§ **Task prompt**
Leave out the pictures, then reproduce the rest of the material exactly.

========================================================================

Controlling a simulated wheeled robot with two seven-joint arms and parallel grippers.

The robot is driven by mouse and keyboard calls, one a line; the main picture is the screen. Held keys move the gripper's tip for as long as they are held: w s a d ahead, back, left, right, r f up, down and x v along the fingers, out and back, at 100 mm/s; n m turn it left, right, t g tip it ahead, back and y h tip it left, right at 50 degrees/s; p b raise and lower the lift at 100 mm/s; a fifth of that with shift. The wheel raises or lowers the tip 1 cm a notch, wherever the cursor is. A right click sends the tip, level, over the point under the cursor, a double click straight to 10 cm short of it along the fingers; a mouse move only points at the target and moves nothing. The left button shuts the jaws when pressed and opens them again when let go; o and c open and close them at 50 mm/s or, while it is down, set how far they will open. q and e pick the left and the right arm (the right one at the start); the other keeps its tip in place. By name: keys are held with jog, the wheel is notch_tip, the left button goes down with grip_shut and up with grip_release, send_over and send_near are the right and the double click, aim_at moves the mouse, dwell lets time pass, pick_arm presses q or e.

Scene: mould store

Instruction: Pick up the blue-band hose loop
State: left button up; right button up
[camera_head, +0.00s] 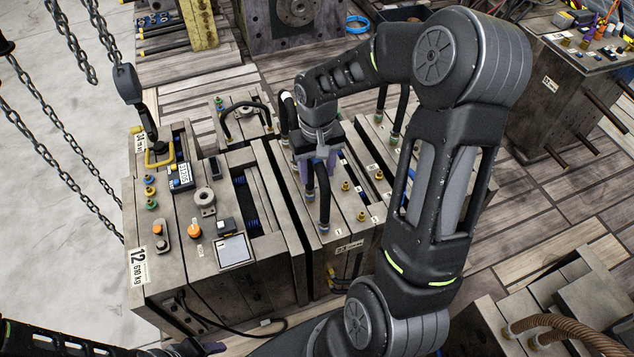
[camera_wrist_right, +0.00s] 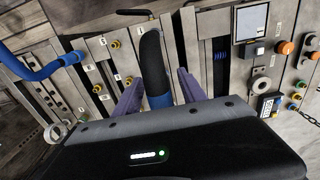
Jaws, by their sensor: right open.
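The blue-band hose loop (camera_wrist_right: 152,62) is a thick black hose with a blue band at its lower end in the right wrist view. It stands on a steel mould block; in the head view the hose (camera_head: 323,187) shows just under my right gripper (camera_head: 319,160). In the right wrist view the two purple fingers of my right gripper (camera_wrist_right: 158,88) are apart, one on each side of the hose. I cannot tell whether they touch it. The far end of the loop is hidden by the gripper in the head view. My left gripper is not in view.
A mould block (camera_head: 268,252) with a chain hook (camera_head: 153,140) stands left of the gripper. Another black hose loop (camera_head: 245,107) is behind it. A blue hose (camera_wrist_right: 40,68) shows at left in the wrist view. Hanging chains (camera_head: 50,140) are at the left.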

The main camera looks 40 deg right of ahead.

========================================================================

§ **Output**
Controlling a simulated wheeled robot with two seven-joint arms and parallel grippers.

The robot is driven by mouse and keyboard calls, one a line; the main picture is the screen. Held keys move the gripper's tip for as long as they are held: w s a d ahead, back, left, right, r f up, down and x v along the fingers, out and back, at 100 mm/s; n m turn it left, right, t g tip it ahead, back and y h tip it left, right at 50 degrees/s; p b raise and lower the lift at 100 mm/s; a fifth of that with shift. The wheel raises or lowers the tip 1 cm a notch, wherever the cursor is. A right click sends the tip, level, over the point under the cursor, a double click straight to 10 cm short of it along the fingers; a mouse move only points at the target and moves nothing. The left button shuts the jaws when pressed and opens them again when let go; o and c open and close them at 50 mm/s or, while it is down, set how far they will open. q and e pick the left and the right arm (the right one at the start); the other keeps its tip in place. By name: keys are held with jog, the wheel is notch_tip, the left button goes down with grip_shut and up with grip_release, send_over and send_near are the right and the double click, aim_at moves the mouse, dwell lets time pass, pick_arm presses q or e.

Scene: mould store

Instruction: Pick up the blue-band hose loop
State: left button up; right button up
[camera_head, +0.00s] 
[camera_wrist_right, +0.00s] 
Jaws, by their sensor: right open.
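The blue-band hose loop (camera_wrist_right: 152,62) is a thick black hose with a blue band at its lower end in the right wrist view. It stands on a steel mould block; in the head view the hose (camera_head: 323,187) shows just under my right gripper (camera_head: 319,160). In the right wrist view the two purple fingers of my right gripper (camera_wrist_right: 158,88) are apart, one on each side of the hose. I cannot tell whether they touch it. The far end of the loop is hidden by the gripper in the head view. My left gripper is not in view.
A mould block (camera_head: 268,252) with a chain hook (camera_head: 153,140) stands left of the gripper. Another black hose loop (camera_head: 245,107) is behind it. A blue hose (camera_wrist_right: 40,68) shows at left in the wrist view. Hanging chains (camera_head: 50,140) are at the left.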

The main camera looks 40 deg right of ahead.

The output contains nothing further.